News Summarization
Category:
Natural Language Processing
Skills:
Cosine Similarity,NLTK,TF-IDF Vectorization
Problem Context
The project aimed to create a system that could summarize news articles into concise versions (~250 words) and provide personalized recommendations based on user interests. This was an exercise in text processing, feature extraction, and building a basic NLP pipeline.
Collection
News articles were retrieved via public APIs and processed into raw text.
Automated gathering from a news API endpoint
Stored headlines, full text, and metadata (e.g., source, category)
Preparation
I cleaned and transformed the text for modeling.
Removed stopwords, punctuation, and special characters
Tokenized text and applied TF-IDF feature extraction
Ensured consistent casing and lemmatization
Baseline
A simple frequency-based extractive summarizer was used as a baseline.
Selected top-N sentences based on TF-IDF scores
Produced rough but informative summaries
Modeling
I built a similarity-based recommendation engine on top of the summarizer.
Cosine similarity between TF-IDF vectors determined “related” articles
Pipeline combined summarization + recommendation for each article
Evaluation
Since NLP evaluation is less straightforward, I used both quantitative and qualitative checks.
Metrics: ROUGE scores against human-written summaries
Manual review of summary quality and recommendation relevance
Refinement
The system was optimized for usability and readability.

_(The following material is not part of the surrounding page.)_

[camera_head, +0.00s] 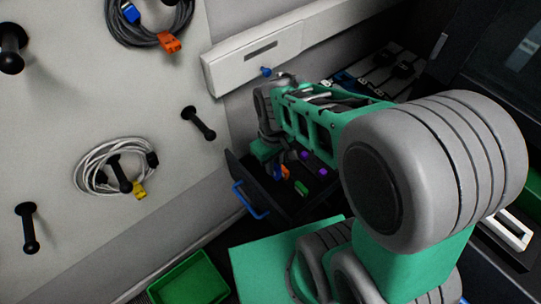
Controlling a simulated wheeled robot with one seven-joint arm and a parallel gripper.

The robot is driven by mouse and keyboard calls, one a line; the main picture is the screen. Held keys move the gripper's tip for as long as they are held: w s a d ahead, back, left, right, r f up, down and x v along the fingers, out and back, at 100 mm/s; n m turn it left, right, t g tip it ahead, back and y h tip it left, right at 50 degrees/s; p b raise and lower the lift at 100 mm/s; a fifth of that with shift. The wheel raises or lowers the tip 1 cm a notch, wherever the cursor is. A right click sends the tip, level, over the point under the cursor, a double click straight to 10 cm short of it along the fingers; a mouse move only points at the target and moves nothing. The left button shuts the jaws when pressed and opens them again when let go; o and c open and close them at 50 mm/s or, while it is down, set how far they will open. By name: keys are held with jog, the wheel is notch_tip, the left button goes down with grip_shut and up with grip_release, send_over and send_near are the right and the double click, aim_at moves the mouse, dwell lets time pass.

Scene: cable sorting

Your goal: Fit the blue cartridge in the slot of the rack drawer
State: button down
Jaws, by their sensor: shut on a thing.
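The open rack drawer (233,168) is a dark tray with a blue handle (250,200) on its front. My gripper (277,166) is at the drawer's left side, pointing down, partly hidden by its own wrist. A small blue patch at its fingertips looks like the blue cartridge (277,173), and the gripper is shut on it. An orange piece (284,172) shows right beside it. The slot is not clearly visible, and I cannot tell whether the cartridge is in it.
Purple pieces (322,171) and a green piece (301,188) are in the drawer. A pegboard with coiled cables (110,167) stands at left. A green bin (188,280) is below. A white rail (255,55) runs along the wall behind. My arm covers much of the right.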

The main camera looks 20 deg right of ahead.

Limited summaries to ~250 words for consistency
Filtered recommendations by category to improve personalization
Conclusion
The system successfully produced concise summaries (~250 words) and suggested related articles using cosine similarity. While not as sophisticated as abstractive deep learning models, this project demonstrated strong understanding of the NLP pipeline, feature engineering for text, and evaluation methods for summarization and recommendation tasks.